In einem ganz anderen Licht präsentiert sich seine Figur, wenn Dale das erste Mal mit Fantasia zusammentrifft und der Zuschauer etwas über den dunklen Fleck auf der weißen Weste des Sheriffs erfährt.
Die restlichen Schauspieler können in ihren Rollen ebenfalls überzeugen, müssen aber nicht weiter herausgehoben werden. Cynda Williams, als Gangsterbraut, die aus ärmlichen Verhältnissen stammt, wie es für viele Schwarze in Amerika traurige und bittere Realität ist und sich Ray und Pluto offensichtlich nur angeschlossen hat, um für ihren kleinen Sohn sorgen zu können gewinnt sofort die Zuschauer für sich. Und man hofft fast schon, dass für sie am Ende alles gut ausgeht und sie aus dem Teufelskreis der Gewalt entfliehen kann.
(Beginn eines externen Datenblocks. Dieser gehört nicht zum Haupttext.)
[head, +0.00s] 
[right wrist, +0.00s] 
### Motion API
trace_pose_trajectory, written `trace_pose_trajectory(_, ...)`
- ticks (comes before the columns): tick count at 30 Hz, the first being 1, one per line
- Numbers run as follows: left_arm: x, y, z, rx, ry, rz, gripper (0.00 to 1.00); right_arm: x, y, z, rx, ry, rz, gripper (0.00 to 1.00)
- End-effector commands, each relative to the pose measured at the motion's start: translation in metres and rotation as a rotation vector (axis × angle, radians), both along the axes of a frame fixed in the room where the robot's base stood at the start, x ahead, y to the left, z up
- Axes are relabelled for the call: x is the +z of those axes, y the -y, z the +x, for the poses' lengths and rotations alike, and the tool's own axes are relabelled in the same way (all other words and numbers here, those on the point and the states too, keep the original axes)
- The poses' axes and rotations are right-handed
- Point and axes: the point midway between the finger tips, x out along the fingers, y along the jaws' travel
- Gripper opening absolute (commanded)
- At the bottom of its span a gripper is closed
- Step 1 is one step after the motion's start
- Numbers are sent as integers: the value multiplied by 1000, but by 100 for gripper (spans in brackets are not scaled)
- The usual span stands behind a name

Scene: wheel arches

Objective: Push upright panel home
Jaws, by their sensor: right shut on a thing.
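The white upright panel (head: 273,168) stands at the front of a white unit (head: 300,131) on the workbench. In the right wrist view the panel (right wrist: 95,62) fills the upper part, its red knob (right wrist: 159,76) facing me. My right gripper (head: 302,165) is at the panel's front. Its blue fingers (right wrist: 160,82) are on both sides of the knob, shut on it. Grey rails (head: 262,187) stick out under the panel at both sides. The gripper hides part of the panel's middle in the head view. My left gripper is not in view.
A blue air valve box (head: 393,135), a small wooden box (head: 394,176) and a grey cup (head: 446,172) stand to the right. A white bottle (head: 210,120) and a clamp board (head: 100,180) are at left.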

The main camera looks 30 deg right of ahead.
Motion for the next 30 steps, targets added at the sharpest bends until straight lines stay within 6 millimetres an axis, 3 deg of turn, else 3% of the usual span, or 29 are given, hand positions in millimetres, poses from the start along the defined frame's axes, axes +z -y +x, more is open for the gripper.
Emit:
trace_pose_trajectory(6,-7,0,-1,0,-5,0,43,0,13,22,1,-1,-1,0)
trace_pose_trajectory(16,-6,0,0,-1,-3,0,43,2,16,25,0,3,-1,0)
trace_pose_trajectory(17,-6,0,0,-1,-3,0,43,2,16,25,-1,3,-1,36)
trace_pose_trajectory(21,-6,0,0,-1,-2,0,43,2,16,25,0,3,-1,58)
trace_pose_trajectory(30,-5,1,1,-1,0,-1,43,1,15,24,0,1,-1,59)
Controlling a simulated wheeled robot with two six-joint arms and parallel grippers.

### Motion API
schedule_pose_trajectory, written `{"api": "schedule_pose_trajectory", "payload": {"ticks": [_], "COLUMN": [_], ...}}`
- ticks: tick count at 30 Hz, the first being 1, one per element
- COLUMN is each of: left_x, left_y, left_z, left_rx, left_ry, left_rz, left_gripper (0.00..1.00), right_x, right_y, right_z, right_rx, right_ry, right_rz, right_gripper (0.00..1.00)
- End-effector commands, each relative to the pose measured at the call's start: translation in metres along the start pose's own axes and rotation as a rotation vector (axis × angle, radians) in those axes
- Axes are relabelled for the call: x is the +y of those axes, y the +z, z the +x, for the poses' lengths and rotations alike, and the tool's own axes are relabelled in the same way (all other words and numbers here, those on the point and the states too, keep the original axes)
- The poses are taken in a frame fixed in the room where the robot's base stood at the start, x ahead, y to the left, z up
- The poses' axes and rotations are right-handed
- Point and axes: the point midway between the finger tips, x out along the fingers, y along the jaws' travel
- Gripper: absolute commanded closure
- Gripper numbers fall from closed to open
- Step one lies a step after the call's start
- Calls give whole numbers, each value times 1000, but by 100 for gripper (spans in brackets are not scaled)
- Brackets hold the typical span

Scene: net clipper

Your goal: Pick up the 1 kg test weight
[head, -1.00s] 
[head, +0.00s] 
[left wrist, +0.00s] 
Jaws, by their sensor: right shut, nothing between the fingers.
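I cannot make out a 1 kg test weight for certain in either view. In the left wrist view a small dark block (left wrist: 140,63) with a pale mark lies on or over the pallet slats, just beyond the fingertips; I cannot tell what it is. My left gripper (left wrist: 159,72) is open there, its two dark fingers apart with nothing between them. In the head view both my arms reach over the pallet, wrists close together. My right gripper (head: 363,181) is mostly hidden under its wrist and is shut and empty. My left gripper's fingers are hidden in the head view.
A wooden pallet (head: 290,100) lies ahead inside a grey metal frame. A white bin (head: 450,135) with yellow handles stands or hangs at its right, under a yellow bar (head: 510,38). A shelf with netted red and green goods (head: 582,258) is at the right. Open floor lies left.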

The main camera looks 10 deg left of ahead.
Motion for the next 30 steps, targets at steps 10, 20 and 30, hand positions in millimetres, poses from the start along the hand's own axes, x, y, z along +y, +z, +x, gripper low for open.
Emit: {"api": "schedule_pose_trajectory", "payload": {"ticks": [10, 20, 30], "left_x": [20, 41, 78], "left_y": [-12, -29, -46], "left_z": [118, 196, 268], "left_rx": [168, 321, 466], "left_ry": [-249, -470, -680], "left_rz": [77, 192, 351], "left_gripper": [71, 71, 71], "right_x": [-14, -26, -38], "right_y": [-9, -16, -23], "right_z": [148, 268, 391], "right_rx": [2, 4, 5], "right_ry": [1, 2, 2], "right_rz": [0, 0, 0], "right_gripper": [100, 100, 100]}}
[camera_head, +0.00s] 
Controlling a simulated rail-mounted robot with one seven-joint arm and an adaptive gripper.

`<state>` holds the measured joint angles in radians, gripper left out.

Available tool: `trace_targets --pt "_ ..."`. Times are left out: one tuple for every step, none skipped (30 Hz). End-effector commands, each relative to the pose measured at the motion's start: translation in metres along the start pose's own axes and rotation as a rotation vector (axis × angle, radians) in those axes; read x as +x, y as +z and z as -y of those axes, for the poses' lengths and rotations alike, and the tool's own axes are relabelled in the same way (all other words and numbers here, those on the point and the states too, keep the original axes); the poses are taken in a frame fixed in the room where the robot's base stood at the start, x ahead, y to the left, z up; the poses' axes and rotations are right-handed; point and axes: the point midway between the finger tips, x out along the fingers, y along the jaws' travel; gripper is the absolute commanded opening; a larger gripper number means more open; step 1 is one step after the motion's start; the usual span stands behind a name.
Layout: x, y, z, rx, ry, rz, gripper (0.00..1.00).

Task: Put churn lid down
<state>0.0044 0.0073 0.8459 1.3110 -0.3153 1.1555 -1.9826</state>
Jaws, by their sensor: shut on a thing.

Billy Bob Thornton, der auch am Drehbuch beteiligt war, bietet eine wie immer souveräne Darstellung, des cholerischen Gangster Ray.
Auch Michael Beach als skrupelloser, eiskalter Verbrecher mit einer Vorliebe für Messer kann durchweg überzeugen.
Was ich nicht so toll fand:
Die deutsche Übersetzung ist an manchen Stellen etwas holperig und unvorteilhaft, ansonsten gibt es bei diesem Film absolut kein Kontra!
Fazit:
„Ein Meisterwerk, nichts weniger“ schrieb die Cinema einmal über diesen Film. Und ich kann mich diesem nur anschließen. „One False Move“ ist einer dieser kleinen, aber feinen Filme, die ohne die übliche Hollywood Action und Effekthascherei auskommt, aber trotzdem ungemein spannend ist. Er trifft mit Sicherheit nichts jedermanns Geschmack, aber welcher Film tut dies schon? Freunde von „Fargo“, „Red Rock West“ und „Ein einfacher Plan“ werden diesen Film sowieso sofort in ihr Herz schließen, mein Tipp an alle anderen: AUCH ANSEHEN!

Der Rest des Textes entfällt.